SINGAPORE - Serene Centre, a prime mixed-use development at the corner of Bukit Timah Road and Farrer Road, will be launched for sale via tender for the first time on Friday at a reserve price of $120 million.
Built in the 1980s, the freehold four-storey commercial/residential development in 10 Jalan Serene comprises 30 retail/F&B units, 10 apartment units and carpark facilities, and is owned by a single family owner, according to marketing agent Cushman & Wakefield.
Located near the Botanic Gardens MRT interchange station, Serene Centre sits on a 32,225 sq ft site area with gross floor area of 47,475 sq ft. Under the 2019 Master Plan, the site is zoned as "commercial/residential" and eligible for purchase by foreigners.
The tender will close at 3pm on Nov 14.
"This is an old asset and the seller doesn't want to put in more money to redevelop the property. They have also been receiving unsolicited offers from investors, and are therefore going through a competitive tender exercise to try to get the best offer," Mr Shaun Poh, executive director of capital markets at Cushman & Wakefield, told The Straits Times.

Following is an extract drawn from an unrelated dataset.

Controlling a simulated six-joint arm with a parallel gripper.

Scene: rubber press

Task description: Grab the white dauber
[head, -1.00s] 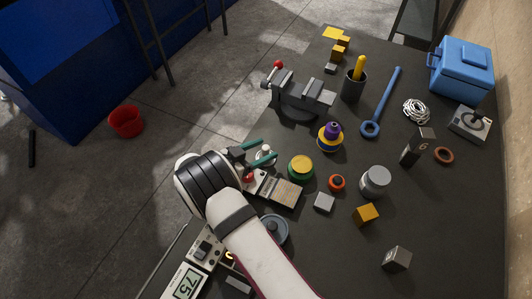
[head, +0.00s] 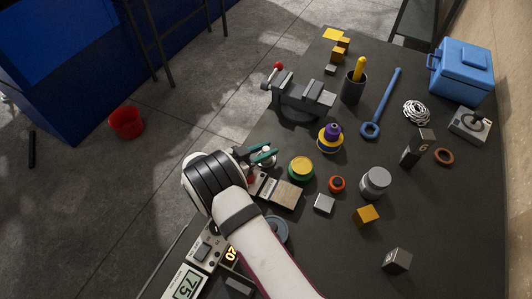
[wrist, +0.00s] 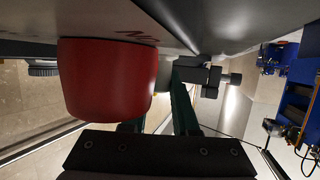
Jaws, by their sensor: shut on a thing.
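The white dauber (head: 266,150) is a small pale piece with a rounded top at the left edge of the dark table in the head view. My gripper (head: 268,156) is shut on it, with a teal finger on each side. In the wrist view the picture is tipped over, and a large red dauber (wrist: 105,80) fills the near left. A pale part (wrist: 163,72) shows behind the red one, between my fingers, and is probably the white dauber. The red dauber mostly hides it, so its lower end cannot be made out.
A green and yellow round piece (head: 301,168) stands just right of my gripper. A keypad device (head: 285,194) lies below it. A grey vise (head: 300,97) stands above, and a purple-topped stack (head: 330,137) is to the right.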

"Flanked by the nearby Cluny Hill/Park and Nassim Road good class bungalow clusters and the Botanic Gardens, we expect the asset's location and attributes will be appealing to developers and investors. The buyer can enjoy immediate rental income with a full occupancy and rental upside.
"Alternatively, investors can consider a full redevelopment of the property for strata sale or revamp it through an Asset Enhancement Initiative. For instance, the 10 apartments can be converted into serviced residence or a co-living concept, subject to approval," he added.
Meanwhile, the collective sale tender for Sultan Plaza, a 45-year-old commercial building, at a lower reserve price of $325 million, is expected to close on Oct 26, if the requisite 80 per cent mandate from owners for the lower price is obtained.
The 52,471 sq ft commercial-zoned site comprises 211 commercial units and 33 offices, totalling 244 strata lots.
"We just need one to two more units to cross the 80 per cent threshold, which will happen very soon," Mr Sieow Teak Hwa, managing director of marketing agent Teakhwa Real Estate, said on Wednesday.
Sultan Plaza relaunched in September at $325 million, after a previous tender at $360 million closed on June 28 with no buyers. Its first attempt to sell en bloc in 2019 was at $380 million.
At $325 million, owners of the shops stand to get between $147,000 and $41.8 million, while the office owners will get $560,000 to $1.85 million, Mr Sieow added.
The proposed reserve price will translate into a land rate of $1,545.80 psf plot per ratio (ppr), including estimated costs to buy the state land, the differential premium and the lease top-up premium. It will average down to $1,504.30 psf ppr after factoring in an 8 per cent bonus gross floor area (GFA).
The site can be redeveloped for mixed use, with the proposed commercial GFA to not exceed 40 per cent of total GFA.
Serviced apartments can be considered for residential use.
It can also be redeveloped into a 700-room hotel with shopping and commercial space.
There is no additional buyer's stamp duty payable for the commercial site.